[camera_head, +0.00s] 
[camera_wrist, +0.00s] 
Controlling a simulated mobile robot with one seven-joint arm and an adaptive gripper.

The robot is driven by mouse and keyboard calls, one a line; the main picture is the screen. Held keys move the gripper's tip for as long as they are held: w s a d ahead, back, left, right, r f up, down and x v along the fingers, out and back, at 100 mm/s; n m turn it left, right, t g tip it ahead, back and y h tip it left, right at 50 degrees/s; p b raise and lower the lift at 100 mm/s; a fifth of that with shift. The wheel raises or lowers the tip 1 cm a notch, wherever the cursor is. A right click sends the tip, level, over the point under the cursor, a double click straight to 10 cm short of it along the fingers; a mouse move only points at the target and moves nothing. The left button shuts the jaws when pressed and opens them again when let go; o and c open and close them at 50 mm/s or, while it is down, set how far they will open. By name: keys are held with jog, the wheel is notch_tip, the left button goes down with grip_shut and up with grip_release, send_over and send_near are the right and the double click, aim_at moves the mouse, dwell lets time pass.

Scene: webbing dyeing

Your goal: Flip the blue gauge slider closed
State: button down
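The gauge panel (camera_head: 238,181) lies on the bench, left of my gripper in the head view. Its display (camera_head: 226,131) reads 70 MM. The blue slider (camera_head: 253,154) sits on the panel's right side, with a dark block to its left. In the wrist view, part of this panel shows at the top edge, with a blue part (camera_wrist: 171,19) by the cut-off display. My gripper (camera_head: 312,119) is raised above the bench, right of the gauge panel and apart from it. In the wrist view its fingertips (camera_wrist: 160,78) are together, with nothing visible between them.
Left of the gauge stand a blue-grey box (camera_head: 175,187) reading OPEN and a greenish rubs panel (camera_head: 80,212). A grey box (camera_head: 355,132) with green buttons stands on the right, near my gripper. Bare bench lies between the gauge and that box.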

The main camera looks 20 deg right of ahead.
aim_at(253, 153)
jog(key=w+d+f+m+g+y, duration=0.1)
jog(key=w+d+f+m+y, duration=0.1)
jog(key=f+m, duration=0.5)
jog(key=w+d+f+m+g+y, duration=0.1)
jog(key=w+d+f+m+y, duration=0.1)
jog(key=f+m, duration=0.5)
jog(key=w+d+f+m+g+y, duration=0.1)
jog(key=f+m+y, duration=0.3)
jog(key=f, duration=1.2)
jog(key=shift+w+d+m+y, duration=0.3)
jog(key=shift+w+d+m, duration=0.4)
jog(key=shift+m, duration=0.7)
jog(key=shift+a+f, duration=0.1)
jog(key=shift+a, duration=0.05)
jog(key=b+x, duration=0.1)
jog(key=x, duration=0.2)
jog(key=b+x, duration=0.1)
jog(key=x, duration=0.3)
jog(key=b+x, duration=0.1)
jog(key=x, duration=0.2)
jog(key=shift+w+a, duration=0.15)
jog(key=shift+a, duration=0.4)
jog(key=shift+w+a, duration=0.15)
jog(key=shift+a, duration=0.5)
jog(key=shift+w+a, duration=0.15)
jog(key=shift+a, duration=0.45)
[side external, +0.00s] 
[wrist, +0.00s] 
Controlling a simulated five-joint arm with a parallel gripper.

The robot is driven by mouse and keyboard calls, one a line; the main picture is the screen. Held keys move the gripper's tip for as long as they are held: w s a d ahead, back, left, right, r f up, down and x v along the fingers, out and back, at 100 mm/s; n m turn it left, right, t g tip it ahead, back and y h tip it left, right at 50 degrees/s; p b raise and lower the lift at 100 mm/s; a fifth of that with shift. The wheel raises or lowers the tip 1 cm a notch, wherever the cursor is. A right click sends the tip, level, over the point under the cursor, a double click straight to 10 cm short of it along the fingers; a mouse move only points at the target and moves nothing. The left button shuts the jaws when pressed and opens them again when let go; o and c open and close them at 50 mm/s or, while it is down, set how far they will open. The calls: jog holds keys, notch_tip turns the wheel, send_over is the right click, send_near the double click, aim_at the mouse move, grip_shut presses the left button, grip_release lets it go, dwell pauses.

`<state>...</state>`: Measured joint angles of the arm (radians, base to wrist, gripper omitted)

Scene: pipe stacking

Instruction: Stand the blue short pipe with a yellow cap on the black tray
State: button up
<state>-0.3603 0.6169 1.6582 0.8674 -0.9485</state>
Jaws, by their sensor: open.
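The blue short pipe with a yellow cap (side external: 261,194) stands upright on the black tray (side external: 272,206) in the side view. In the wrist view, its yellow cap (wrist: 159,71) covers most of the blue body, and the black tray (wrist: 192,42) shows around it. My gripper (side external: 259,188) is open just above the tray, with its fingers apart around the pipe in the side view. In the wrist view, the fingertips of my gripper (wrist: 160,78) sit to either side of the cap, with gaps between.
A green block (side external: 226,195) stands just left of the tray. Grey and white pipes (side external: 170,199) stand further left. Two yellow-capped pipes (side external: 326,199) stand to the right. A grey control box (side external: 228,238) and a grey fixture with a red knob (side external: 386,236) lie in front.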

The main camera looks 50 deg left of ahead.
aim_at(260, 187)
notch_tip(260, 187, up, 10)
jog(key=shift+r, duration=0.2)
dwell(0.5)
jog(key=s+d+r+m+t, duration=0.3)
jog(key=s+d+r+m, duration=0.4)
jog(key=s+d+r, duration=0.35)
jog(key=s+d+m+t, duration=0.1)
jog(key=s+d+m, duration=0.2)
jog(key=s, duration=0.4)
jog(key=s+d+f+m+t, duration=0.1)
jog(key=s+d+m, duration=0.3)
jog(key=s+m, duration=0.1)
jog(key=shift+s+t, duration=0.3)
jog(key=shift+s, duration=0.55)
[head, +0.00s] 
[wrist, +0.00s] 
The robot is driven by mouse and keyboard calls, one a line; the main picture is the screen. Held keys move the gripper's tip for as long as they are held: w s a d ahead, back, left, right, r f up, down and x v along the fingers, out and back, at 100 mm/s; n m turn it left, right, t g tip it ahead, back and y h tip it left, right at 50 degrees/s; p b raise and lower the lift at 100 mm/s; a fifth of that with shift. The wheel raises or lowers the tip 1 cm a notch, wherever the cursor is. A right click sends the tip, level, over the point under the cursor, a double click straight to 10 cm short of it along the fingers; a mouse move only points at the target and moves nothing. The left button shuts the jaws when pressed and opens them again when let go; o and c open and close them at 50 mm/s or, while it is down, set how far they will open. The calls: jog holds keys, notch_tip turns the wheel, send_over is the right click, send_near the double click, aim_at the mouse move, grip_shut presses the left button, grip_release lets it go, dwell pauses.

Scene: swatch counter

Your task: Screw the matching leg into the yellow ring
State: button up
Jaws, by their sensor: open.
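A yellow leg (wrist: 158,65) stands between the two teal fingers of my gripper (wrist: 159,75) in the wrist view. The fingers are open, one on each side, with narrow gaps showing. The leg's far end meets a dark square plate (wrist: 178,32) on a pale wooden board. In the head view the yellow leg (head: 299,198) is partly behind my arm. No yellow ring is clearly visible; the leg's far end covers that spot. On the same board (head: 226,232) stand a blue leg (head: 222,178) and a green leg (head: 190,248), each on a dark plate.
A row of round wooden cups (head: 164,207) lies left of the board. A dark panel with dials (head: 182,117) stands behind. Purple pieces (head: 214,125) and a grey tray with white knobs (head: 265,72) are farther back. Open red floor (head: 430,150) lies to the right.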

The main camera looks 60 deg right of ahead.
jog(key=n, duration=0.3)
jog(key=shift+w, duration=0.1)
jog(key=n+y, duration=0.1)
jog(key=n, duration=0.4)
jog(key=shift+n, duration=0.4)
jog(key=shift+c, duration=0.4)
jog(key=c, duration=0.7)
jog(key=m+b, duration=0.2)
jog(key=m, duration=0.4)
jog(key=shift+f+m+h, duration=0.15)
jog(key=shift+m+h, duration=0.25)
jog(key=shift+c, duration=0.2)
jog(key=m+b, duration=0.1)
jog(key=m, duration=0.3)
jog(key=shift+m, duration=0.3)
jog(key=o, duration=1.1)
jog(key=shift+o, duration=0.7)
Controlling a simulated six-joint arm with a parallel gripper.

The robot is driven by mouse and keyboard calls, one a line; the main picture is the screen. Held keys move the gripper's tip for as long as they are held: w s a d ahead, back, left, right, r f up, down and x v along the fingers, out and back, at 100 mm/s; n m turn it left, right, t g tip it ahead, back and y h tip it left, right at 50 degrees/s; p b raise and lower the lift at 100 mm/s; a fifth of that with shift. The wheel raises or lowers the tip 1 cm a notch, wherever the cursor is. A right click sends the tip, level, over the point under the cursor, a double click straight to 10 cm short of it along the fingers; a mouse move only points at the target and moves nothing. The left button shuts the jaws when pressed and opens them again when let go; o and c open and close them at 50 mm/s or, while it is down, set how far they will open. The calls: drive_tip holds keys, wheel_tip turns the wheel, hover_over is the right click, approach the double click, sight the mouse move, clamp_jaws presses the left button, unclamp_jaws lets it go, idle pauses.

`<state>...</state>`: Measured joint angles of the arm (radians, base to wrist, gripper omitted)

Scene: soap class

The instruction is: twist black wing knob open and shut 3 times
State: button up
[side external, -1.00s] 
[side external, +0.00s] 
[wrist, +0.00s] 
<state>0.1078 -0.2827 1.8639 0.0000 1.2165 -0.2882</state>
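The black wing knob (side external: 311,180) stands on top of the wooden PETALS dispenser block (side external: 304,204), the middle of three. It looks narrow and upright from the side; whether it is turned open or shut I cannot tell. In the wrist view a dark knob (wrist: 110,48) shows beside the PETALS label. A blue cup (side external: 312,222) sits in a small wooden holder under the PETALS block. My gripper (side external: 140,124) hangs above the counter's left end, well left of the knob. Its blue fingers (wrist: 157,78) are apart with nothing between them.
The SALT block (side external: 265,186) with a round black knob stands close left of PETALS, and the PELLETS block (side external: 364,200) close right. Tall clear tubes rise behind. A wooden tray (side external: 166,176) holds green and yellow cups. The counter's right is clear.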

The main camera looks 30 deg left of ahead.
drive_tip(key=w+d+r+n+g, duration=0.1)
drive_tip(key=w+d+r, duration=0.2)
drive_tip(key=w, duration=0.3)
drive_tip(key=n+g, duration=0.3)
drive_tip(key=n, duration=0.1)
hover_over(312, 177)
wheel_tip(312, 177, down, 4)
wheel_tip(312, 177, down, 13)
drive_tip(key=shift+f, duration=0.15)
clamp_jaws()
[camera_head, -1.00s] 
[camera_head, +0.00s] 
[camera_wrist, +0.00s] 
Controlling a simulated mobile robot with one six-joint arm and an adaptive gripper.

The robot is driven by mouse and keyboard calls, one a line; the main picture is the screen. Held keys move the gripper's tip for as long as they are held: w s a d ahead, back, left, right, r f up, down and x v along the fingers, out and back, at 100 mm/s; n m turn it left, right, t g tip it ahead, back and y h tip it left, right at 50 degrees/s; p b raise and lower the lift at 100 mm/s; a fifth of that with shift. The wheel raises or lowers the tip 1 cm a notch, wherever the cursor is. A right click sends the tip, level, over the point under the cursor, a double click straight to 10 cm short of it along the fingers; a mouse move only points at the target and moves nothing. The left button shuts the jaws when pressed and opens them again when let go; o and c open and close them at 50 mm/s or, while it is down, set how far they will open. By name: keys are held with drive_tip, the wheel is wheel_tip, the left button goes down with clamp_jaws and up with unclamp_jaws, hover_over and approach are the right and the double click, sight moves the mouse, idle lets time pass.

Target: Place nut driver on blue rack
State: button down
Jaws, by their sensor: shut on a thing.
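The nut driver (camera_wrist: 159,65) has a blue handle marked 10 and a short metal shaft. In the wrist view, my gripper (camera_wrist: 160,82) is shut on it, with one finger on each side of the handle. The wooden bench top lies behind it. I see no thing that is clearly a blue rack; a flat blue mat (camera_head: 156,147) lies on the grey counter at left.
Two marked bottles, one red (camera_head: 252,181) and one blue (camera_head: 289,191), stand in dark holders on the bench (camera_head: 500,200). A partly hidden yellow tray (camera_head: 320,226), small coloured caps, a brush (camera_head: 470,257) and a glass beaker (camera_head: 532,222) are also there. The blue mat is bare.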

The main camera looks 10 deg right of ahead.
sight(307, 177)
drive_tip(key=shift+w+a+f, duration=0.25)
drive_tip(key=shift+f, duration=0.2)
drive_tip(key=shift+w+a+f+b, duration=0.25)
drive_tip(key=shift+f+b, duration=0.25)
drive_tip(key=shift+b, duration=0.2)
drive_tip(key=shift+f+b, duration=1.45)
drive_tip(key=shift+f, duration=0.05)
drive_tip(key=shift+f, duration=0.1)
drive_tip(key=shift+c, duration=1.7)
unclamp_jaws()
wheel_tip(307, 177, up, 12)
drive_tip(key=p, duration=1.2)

**WRITTEN INSTRUCTION**
Which lines in the data above contain "Scene"? Show each one.

**TASK SOLUTION**
Scene: webbing dyeing
Scene: pipe stacking
Scene: swatch counter
Scene: soap class

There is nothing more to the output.